Use cases for [ Re: An update on [Proposal: described vs stated triple terms] ] from Thomas Lörtsch on 2024-08-07 (public-rdf-star-wg@w3.org from August 2024)

From: Thomas Lörtsch <tl@rat.io>
Date: Wed, 7 Aug 2024 19:28:43 +0200
To: Andy Seaborne <andy@apache.org>
Cc: public-rdf-star-wg@w3.org
Message-Id: <150BD47A-66F8-4BC0-B59B-21D67E894E96@rat.io>
> On 6. Aug 2024, at 16:16, Andy Seaborne <andy@apache.org> wrote:
> 
> On 05/08/2024 16:37, Thomas Lörtsch wrote:

>> SPARQL
>> ======
>> In Friday’s meeting we discussed if SPARQL should support stated triple terms by querying for them too, even when the BGP only mentions reified triple terms. To that end 'rdfs:states' should be defined as a subproperty of rdf:reifies.
>> However, upon further reflection it seems to me that the real benefit
> 
> The WG has been using use cases. It would be helpful to have a use case to justify a feature - is it common enough to motivate special syntax given it can already be done in RDFS-star.

[…]
>    Andy

Two ways to answer this: going over the Use Cases Repository [0] sure is one of them, and done below. But let me first try to paint a big picture, because use cases - especially if they are just a collection of submits, not an authored survey - tend to gloss over or not even mention the obvious. 

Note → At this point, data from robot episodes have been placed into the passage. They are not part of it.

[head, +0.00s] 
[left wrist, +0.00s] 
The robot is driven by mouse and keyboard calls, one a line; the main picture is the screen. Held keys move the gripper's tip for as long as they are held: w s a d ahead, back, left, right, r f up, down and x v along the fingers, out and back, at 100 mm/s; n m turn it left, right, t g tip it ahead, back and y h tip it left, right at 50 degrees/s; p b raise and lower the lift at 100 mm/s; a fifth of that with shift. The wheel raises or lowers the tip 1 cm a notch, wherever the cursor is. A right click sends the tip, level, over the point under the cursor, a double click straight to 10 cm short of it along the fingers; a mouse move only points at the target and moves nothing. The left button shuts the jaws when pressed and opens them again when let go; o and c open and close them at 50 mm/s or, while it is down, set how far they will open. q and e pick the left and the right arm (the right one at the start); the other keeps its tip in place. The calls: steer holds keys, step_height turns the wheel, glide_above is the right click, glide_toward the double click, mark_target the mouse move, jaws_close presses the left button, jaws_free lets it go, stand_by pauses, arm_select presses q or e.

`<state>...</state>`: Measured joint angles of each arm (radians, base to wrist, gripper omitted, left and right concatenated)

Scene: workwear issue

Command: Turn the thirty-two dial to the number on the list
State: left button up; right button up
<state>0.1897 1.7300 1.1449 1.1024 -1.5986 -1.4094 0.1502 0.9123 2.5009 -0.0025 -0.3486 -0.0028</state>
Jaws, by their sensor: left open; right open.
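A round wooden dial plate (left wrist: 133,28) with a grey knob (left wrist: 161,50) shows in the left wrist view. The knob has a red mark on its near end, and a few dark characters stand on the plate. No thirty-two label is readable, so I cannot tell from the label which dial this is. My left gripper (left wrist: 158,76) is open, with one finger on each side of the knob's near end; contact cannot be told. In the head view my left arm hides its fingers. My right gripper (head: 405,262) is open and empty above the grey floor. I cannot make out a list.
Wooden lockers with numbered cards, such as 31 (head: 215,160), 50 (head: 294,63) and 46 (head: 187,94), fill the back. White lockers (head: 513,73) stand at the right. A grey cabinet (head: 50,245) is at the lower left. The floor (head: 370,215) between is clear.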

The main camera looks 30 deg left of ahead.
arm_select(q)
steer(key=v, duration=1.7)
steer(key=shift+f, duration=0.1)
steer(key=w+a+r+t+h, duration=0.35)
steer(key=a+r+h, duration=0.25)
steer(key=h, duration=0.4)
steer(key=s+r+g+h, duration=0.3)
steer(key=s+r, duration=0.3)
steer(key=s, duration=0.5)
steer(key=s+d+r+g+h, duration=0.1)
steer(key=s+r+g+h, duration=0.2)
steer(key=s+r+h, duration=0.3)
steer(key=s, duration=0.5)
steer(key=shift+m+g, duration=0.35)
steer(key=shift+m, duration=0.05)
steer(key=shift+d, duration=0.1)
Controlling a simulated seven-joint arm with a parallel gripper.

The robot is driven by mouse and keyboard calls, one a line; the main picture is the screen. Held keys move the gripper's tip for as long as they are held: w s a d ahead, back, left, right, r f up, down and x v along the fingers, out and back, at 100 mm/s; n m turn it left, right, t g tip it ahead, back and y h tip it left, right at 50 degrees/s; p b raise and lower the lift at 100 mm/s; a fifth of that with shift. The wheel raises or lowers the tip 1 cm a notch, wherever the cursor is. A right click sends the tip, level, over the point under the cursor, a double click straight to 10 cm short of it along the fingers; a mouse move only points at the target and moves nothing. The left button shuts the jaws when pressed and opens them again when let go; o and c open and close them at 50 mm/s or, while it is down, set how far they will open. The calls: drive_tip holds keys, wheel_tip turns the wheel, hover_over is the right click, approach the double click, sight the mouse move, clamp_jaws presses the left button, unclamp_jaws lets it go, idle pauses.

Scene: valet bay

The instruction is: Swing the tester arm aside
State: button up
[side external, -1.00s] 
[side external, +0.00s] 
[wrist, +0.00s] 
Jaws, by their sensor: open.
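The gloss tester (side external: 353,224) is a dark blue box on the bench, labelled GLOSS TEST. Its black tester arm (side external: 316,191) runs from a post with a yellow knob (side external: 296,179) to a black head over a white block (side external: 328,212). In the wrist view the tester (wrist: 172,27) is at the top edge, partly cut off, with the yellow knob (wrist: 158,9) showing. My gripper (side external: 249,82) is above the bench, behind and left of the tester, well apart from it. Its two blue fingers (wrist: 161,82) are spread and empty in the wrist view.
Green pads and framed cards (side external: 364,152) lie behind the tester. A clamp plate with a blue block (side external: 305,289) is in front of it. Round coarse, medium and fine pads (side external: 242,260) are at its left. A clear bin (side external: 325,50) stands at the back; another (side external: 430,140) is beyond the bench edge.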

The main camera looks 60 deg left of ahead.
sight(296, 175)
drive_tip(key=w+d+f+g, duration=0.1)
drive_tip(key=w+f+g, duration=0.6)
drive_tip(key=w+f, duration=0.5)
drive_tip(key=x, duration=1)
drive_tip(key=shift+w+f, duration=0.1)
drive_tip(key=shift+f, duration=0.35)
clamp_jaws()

Obvious to me is that most data on the semantic web is considered facts, i.e. true in the graph, not descriptions of statements that are not considered true and therefore are not to be added to the graph. I’ve read hundreds of papers about metamodelling in RDF (and presented them in [1]) - Notation3, reification, named graphs, fluents, contextualized RDF, RDF+, singleton properties, nanopublications, RDF*, you name it - and I’m not sure if any of them discussed the need to describe statements without actually stating them. I also don’t know of tutorials or blog posts about the latter. I know use cases and I sure do subscribe to some of those use cases myself, and some of them are in the UCR, so it seems that the picture is different when the viewing angle is reduced to just annotations of triples. 

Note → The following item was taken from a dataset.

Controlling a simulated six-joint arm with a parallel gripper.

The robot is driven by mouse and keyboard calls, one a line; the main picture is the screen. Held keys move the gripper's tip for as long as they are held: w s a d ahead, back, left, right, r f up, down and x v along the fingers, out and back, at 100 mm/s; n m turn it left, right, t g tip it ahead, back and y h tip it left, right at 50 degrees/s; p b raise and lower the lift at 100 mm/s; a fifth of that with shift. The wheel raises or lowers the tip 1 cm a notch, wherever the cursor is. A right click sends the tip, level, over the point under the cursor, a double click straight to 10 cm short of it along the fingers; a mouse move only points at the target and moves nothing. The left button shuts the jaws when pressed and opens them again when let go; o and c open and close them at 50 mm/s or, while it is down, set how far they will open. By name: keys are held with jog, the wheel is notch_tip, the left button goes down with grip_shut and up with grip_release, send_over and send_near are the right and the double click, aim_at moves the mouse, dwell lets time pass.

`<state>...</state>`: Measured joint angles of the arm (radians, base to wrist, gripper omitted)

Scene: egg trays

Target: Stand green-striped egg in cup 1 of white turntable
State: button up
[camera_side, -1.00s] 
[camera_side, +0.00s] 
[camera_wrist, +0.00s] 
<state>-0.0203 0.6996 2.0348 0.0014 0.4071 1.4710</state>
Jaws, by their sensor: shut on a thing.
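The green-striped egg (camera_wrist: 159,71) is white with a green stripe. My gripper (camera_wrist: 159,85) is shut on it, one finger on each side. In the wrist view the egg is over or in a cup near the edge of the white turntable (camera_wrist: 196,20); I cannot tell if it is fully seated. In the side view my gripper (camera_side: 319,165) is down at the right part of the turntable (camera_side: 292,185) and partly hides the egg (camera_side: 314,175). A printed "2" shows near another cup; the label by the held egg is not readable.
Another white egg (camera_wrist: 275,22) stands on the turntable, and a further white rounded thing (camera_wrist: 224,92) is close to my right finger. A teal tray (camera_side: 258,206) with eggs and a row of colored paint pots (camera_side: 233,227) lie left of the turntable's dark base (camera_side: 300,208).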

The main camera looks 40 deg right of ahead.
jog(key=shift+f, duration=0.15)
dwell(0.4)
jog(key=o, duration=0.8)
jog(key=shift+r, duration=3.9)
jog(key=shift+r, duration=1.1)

Still, I maintain - and that is in no way meant to be derogatory or belitteling - that annotating statements without actually asserting them is not the norm and not even a huge part (like a half or a third), but a minority on the web of data. From that follows NOT, that we should not support it. But like with any design of noteworthy complexity we have to set priorities and accordingly decide which need is to be fulfilled with the least triples, is to be provided with the most straightforward syntax, is to be supported with the easiest querying mechanism, etc.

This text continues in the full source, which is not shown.